Whether nuns or modern hippies, these business owners prove entrepreneurs come in all shapes and sizes, all rhymes and reasons. It's clear entrepreneurship isn't just in the malls of America. It's everywhere.
Before Amazon.com, even before Barnes & Noble, there were libraries. These bastions of all things literary still have their mainstay microfiche machines, plastic-wrapped book covers and overdue fines, but walk into the renovated 1913 building of the main branch library in Portland, Oregon, and you just may do a double-take. The ever-present college students are laboring over their studies at a Starbucks cafe. The gift shop better resembles a museum shop. Even the used-book store brings in $125,000 annually. Hmmm, library or book superstore?

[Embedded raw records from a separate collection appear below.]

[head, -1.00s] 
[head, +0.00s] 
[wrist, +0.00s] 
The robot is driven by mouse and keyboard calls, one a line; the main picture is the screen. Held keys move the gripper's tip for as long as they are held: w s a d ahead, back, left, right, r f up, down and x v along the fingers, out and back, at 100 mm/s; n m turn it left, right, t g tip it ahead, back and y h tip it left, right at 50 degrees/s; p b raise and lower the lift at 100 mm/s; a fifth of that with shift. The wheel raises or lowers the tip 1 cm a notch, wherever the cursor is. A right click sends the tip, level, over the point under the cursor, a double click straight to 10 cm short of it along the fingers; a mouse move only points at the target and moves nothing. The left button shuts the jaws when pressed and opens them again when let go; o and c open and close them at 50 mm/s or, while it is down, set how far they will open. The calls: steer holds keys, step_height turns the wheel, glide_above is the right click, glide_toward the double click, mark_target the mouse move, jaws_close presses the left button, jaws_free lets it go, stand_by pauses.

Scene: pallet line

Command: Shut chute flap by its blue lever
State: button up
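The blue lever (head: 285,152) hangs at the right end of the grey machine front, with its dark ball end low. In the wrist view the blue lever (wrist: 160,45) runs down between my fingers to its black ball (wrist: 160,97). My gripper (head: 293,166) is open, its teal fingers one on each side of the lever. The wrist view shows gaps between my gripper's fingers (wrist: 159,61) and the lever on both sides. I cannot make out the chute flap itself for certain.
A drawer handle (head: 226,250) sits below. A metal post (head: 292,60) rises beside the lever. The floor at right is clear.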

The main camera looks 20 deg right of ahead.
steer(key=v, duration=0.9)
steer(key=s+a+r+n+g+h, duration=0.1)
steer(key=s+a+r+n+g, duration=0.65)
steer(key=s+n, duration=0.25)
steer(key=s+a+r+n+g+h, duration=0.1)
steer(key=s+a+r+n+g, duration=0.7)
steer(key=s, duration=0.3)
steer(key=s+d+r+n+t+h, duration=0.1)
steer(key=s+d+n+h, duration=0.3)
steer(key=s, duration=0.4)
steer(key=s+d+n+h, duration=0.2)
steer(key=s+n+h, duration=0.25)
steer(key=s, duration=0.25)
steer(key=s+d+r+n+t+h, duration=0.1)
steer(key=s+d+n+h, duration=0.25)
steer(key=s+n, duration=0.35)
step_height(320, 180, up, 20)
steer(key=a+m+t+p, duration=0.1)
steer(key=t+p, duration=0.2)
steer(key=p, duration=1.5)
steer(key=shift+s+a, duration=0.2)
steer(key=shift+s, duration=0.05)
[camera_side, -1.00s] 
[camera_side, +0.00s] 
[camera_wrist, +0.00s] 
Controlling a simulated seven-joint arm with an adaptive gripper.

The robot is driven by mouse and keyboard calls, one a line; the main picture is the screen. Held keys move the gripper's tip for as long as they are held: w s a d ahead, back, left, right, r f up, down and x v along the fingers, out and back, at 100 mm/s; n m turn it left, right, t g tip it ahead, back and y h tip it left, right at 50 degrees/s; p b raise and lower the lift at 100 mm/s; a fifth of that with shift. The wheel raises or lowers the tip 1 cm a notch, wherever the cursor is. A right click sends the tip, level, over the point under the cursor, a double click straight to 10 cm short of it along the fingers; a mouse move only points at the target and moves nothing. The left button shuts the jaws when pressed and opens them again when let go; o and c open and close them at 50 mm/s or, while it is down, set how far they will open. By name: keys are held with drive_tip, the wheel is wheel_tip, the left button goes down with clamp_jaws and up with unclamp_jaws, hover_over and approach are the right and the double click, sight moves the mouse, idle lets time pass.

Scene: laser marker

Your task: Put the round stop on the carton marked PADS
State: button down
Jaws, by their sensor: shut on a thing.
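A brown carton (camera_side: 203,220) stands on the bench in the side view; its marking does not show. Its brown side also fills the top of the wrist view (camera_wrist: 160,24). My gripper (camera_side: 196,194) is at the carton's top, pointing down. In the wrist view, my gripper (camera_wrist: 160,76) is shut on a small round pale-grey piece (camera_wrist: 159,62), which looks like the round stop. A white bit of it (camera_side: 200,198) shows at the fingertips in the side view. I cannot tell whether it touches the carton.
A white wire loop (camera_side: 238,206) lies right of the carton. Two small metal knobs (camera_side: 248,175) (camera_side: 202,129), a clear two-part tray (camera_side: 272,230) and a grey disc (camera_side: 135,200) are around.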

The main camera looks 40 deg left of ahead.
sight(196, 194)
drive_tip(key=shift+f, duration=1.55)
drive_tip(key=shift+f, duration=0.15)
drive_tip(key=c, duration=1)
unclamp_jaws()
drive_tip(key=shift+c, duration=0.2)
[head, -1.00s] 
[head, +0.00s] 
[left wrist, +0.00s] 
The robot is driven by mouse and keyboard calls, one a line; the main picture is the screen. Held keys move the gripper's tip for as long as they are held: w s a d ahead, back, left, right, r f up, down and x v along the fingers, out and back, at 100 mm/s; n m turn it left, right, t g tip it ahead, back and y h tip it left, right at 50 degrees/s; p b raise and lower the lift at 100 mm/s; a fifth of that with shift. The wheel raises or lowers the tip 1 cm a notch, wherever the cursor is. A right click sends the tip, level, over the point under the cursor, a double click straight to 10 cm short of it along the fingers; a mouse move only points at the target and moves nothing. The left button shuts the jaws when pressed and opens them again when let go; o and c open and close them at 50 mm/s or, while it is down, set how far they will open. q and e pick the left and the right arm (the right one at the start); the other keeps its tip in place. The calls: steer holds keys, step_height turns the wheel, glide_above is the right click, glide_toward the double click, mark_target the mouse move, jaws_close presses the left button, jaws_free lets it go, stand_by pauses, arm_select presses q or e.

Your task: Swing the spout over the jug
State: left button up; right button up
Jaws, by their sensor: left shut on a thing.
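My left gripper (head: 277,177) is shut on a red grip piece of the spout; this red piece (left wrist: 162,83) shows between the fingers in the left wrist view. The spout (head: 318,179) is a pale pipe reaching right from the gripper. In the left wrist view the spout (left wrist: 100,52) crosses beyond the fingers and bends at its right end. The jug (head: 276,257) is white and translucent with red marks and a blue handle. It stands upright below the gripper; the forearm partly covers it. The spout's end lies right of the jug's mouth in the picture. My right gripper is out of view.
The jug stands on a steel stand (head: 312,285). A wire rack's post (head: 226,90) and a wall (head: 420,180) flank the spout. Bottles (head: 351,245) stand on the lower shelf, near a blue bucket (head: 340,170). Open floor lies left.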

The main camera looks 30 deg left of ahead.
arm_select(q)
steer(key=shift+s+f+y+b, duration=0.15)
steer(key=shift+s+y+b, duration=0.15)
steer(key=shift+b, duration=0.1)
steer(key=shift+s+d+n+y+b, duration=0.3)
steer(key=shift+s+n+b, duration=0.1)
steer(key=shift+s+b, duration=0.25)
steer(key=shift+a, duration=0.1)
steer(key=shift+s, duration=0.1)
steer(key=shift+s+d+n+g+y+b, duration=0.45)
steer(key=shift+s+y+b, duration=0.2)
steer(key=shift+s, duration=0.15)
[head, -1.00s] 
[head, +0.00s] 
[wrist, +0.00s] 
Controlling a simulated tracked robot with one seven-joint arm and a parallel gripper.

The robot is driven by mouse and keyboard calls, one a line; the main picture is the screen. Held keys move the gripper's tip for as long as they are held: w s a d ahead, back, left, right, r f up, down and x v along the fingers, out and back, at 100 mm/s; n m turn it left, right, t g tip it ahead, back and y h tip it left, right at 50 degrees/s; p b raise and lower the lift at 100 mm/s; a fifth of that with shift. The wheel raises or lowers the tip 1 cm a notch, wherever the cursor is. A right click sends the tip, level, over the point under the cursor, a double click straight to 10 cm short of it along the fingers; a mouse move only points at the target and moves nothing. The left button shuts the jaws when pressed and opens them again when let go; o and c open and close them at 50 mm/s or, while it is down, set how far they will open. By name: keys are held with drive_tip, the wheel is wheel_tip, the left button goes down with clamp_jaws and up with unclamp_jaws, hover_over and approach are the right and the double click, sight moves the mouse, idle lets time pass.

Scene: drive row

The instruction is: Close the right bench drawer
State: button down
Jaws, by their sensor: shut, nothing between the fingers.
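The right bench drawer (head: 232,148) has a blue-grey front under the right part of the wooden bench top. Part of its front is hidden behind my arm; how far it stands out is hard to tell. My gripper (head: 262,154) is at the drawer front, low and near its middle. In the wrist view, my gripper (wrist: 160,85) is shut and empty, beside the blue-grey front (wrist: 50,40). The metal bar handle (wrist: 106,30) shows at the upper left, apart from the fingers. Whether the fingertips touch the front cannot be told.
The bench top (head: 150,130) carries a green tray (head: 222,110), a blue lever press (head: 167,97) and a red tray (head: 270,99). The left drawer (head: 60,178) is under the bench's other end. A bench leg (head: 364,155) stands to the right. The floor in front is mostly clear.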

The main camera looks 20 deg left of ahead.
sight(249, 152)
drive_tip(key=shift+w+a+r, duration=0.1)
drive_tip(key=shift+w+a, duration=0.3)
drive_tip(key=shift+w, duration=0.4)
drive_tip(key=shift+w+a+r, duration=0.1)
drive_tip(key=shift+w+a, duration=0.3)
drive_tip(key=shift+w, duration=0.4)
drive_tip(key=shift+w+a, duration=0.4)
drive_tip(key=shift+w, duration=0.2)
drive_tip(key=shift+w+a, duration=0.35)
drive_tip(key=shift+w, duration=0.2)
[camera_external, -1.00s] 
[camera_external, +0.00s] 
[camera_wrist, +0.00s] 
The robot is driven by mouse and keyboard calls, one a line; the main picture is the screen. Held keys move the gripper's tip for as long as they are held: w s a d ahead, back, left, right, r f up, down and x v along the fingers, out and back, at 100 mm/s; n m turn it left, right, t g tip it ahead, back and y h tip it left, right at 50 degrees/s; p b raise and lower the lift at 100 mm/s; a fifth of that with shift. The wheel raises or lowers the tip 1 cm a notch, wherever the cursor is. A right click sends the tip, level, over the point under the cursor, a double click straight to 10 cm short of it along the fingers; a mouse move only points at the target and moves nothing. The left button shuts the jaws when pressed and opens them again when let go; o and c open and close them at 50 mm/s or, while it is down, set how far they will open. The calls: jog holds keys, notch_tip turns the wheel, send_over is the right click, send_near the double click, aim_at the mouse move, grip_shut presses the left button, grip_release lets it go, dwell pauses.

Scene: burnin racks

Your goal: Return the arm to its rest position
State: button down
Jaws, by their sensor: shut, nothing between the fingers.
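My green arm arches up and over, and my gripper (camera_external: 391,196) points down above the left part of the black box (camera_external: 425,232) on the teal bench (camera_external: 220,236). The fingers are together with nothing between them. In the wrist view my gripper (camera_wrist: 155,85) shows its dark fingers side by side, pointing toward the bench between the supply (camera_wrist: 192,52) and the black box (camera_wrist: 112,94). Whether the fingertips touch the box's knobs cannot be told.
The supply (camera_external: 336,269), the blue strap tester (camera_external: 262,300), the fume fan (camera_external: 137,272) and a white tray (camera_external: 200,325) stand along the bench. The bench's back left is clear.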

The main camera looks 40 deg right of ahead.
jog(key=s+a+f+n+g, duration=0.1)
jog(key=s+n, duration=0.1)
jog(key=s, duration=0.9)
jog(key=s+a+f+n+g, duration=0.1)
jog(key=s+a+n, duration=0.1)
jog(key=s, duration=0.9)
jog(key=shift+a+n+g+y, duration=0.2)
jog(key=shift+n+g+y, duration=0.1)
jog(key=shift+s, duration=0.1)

Although it claims not to be influenced by the success of its retail counterparts, the Multnomah County Library, with 18 branches serving about 700,000 patrons, is noticeably getting down to business. Until recently, the library even boasted an entrepreneurial activities coordinator. "It's another way to show our community we're good stewards of their money," explains Ginnie Cooper, director of the library system and former president of the Public Library Association.
Although the business operations comprise only 2 percent of the library's funding, Cooper is more than satisfied with the library's entrepreneurial efforts. "When people ask, `Have you tried [to raise funds]?' the answer is `Yes, and here's what we're doing, and we're pretty successful."
While its rep leans toward the secular, entrepreneurship can be more sacred than you'd expect. Indeed, most monasteries and abbeys depend on business skills to survive. And while start-ups may come and go, most monasteries and abbeys run established businesses with longevity that would impress even the most successful entrepreneur.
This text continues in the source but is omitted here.